I have a question. I am using the PCGU1000 with amplifier. When I saw sine output at lower frequency that looked not good for me.
Under 7Hz, it was not sine wave anymore even with the higher number of samples. Is it general or do I have a problem with application? I would like to insert captured image, I didn’t know how to do though.
[quote]Is it general or do I have a problem with application?[/quote]No, it is not general.
[quote]Under 7Hz, it was not sine wave anymore even with the higher number of samples.[/quote]Sorry, but what do you mean with the “higher number of samples”?

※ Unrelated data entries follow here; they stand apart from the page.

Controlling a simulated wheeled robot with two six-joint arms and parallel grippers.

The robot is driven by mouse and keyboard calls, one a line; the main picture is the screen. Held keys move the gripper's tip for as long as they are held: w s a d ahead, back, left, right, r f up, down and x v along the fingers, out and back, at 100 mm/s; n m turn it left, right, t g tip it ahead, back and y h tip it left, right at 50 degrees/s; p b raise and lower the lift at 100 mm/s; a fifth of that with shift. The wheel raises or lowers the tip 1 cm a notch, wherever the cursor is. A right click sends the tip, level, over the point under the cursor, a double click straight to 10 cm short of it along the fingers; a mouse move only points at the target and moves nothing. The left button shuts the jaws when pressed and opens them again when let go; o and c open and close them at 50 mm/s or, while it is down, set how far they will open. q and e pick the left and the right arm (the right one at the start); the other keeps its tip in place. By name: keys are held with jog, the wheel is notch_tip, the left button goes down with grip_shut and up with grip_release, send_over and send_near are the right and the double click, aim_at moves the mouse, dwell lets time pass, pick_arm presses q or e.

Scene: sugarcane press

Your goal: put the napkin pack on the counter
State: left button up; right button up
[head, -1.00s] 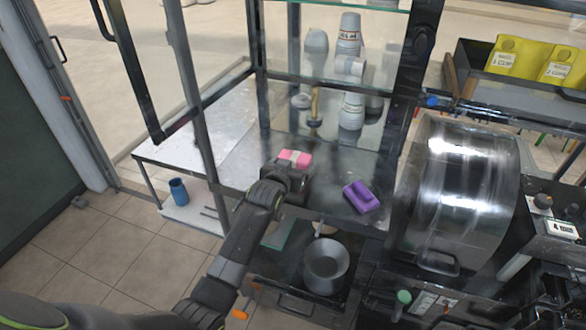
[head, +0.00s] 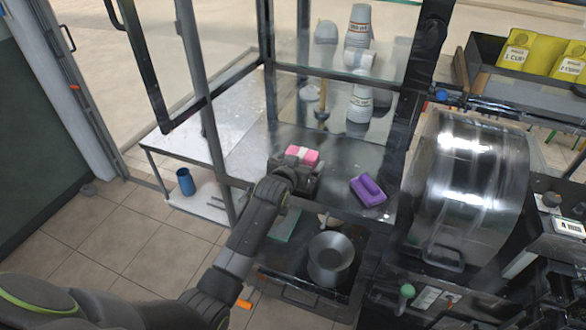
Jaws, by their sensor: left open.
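The napkin pack, a small pink block with a white band (head: 302,155), shows at the front left of the metal counter (head: 345,155), under the glass case. My left gripper (head: 295,170) is right at the near side of the pack and hides its lower part. Its jaws are open. I cannot tell whether the pack rests on the counter or still touches the fingers. My right gripper is not in view.
A purple block (head: 368,190) lies on the counter to the right. Cups (head: 360,100) stand behind glass. A grey pot (head: 331,258) sits below the counter, and a large metal drum (head: 470,190) is at the right. A blue cup (head: 186,182) is on the low shelf.

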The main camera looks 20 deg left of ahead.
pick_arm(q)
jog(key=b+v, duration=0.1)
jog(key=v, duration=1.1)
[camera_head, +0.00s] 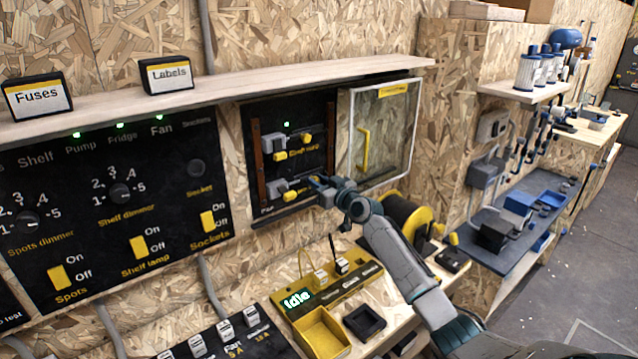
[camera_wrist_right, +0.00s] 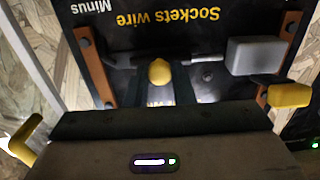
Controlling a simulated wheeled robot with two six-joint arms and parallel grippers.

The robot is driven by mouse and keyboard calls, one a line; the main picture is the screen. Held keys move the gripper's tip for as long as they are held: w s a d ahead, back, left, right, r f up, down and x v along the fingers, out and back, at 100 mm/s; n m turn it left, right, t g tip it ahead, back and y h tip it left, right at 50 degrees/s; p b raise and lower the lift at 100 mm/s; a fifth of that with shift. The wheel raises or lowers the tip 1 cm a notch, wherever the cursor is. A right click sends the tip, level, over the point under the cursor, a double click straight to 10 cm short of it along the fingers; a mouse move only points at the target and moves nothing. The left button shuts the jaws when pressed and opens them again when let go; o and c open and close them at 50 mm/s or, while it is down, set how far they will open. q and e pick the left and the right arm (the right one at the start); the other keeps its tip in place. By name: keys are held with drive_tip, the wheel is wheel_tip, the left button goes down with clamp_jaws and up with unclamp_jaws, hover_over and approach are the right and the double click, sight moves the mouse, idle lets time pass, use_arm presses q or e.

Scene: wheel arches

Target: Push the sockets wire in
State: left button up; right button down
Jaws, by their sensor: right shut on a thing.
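The open black wiring panel (camera_head: 268,112) is on the wall, with a "Sockets wire" label upside down in the right wrist view (camera_wrist_right: 170,17). My right gripper (camera_head: 322,184) reaches into its lower part. In the right wrist view its fingers (camera_wrist_right: 160,85) are shut on a yellow piece (camera_wrist_right: 159,71), which looks like part of the sockets wire. My left gripper is not in view.
A clear door (camera_head: 385,135) with a yellow handle (camera_head: 364,150) stands open right of the panel. A wooden shelf (camera_head: 230,85) runs above. Below is a bench with a yellow tester (camera_head: 325,298) reading "Idle" and a yellow cable reel (camera_head: 414,224).

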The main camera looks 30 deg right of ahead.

I’m not native speaker I apologize I could’t deliver exactly what I wanted to say. What I meant was I set the sampling number up very high to measure exact sine waveform. Among 10 and 5Hz, there is spike on sine wave. Also, under 5Hz, it’s not sine wave at all. It is just wave with period. It only happen at low frequency. Can you advise how to fix it?
Have you checked the waveform with an oscilloscope directly from the output of the PCGU1000?
No, I haven’t. If I check output from pcgu1000 with a oscilloscope, what result I am supposed to get from that? I would like you to give me some advise what I should see from the result in general.
I appreciate your fast reply.
[quote]If I check output from pcgu1000 with a oscilloscope, what result I am supposed to get from that? I would like you to give me some advise what I should see from the result in general. [/quote]You should see a clean and continuous waveform on the oscilloscope screen.
Here are two example screenshots.
The input of the oscilloscope PCSU1000 is directly connected to the output of the PCGU1000.
In this example a 5Hz sine wave is selected:
In this example a 5Hz triangle wave is selected:
I appreciate your reply. I checked PCGU1000 with an oscilloscope. It was okay. I guess there might be something wrong in another application.